Suzani Tapestry Wish Message
There is a traditional Central Asian belief that one of the decorative patterns of your suzani must remain incomplete if you want weddings to be regular in your house and your daughter to be healthy…
Suzani (Persian: ‘needle’) is a traditional Central Asian embroidered tapestry made on silk, velvet or cotton cloth. Since ancient times suzanis have been integral parts of the common home interior decoration in the region. They also served as talismans. The largest ones - 2-3 meters in length and about 2 meters in width - were usually hung in homes to mark family festive occasions. Suzanis were always made by women, including brides whose needlework was the most colorful, as a rule. A suzani design signifies a happy marriage and so is very important. An ordinary Central Asian girl started embroidering her suzani at the age of 10-12 and had to finish it by her wedding day, leaving one of the designs of it incomplete - a sign that she wanted to have a daughter who would go on making suzanis in the future. Embroidery skills were highly valued in Central Asia in the past. If a bride-to-be could embroider well, the kalym bride price for her was much higher…

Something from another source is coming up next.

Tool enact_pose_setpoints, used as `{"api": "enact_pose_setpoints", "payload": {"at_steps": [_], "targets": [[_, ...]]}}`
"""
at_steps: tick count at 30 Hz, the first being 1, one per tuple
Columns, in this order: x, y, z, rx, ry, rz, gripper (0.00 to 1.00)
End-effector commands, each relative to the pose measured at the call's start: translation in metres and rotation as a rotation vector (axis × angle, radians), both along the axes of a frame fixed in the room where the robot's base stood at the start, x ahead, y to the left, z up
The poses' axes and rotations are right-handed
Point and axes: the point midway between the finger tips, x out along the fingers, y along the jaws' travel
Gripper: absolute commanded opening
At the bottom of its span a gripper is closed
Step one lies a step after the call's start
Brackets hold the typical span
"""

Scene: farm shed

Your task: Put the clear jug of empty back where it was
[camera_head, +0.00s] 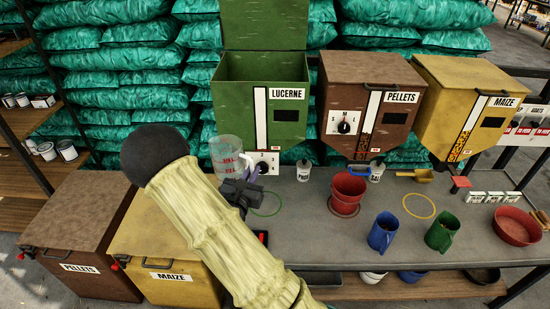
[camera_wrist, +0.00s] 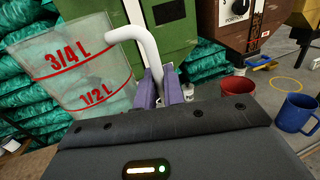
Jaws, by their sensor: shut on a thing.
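The clear jug (camera_head: 226,153) has red level marks and is held up in front of the green lucerne bin, left of the bin's dial. In the wrist view the jug (camera_wrist: 80,68) shows "3/4 L" and "1/2 L", and I see nothing inside it. My gripper (camera_head: 252,172) is shut on the jug's pale handle; its purple fingers (camera_wrist: 158,88) close around the lower handle. The jug's base is cut off in the wrist view. A green ring (camera_head: 278,209) lies on the grey bench, partly hidden by my arm.
A red bucket (camera_head: 349,186), blue jug (camera_head: 382,233) and green jug (camera_head: 441,234) stand on the bench (camera_head: 330,235). A yellow ring (camera_head: 434,209) lies bare. The lucerne bin (camera_head: 238,97) has its lid up. Pellets (camera_head: 78,228) and maize (camera_head: 165,240) boxes stand at left.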

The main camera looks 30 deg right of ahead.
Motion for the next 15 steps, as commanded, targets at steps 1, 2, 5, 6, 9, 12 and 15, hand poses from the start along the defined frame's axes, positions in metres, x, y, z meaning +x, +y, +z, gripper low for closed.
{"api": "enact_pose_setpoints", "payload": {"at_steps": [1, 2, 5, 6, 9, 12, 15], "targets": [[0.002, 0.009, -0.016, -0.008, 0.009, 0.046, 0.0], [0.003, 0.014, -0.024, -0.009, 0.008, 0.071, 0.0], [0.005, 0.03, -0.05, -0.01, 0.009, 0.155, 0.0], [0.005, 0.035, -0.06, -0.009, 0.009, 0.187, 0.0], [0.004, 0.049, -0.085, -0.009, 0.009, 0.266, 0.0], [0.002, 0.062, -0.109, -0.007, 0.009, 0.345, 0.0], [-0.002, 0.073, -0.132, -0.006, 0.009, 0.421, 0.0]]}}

Connoisseurs can easily tell in which province of Uzbekistan and on which occasion a suzani was made. Having a lot in common, the local embroidery schools differ in many respects. Although general Uzbek suzani patterns are floral, their Bukhara and Ferghana styles, for instance, are hardly similar. Suzani embroiderers make not only a beautiful tapestry but also a meaningful piece of art expressing happiness, prosperity, fertility, etc through certain colors and shapes. Although there are up to 15 colors and tints used in a suzani embroidery, they always come in harmonious unity.
Suzanis made in Nurata are probably the richest in color and variety, and so it is easy to tell them from others. Embroidered on a white background, they represent bunches of flamboyant blue, pink, golden and cream rosettes, and even images of birds and animals - all of them covering the base cloth almost completely.
Bukhara suzanis are characterized by chain stitches, a large number of colors - blue, lilac, gray, pink, yellow, red, crimson and green - and plenty of small details connecting larger parts. In contrast to Nurata and Bukhara suzanis, Samarkand’s have much larger and simpler designs; as a rule, a Samarkand sizani has a crimson rosette in a leaf ring in the center. Peculiar to the suzanis made in Urgut (an ancient city in Samarkand Province) is the local stitch bosma; the base materials used are white, yellow or crimson. Their thick relief embroideries on a white background are especially impressive.
A Shakhrisabz suzani features chain stitch embroideries on a color background, resembling small carpets. It shows a large medallion in the center, and quarters of this medallion in each of the corners.
Tashkent suzanis, also as unique, are divided into two styles: palyak and gulkurpa. The first features large dark red decorative circles that fill the base cloth densely. Gulkurpa (‘flower blanket’) serves as a blanket on a wedding bed; its bright floral design symbolizes a happy and large family.
The suzanis made in Ferghana Valley have violet or dark green silk or satin base cloth and light and delicate embroidery designs with no fixed location. The largest of them are also used to adorn wedding beds.
Embroidery, including suzani decoration, is a significant part of Uzbek traditional art. The beauty of Central Asian suzani designs and their ancient symbolism have long been evidence of their makers’ artistry and well-preserved tradition.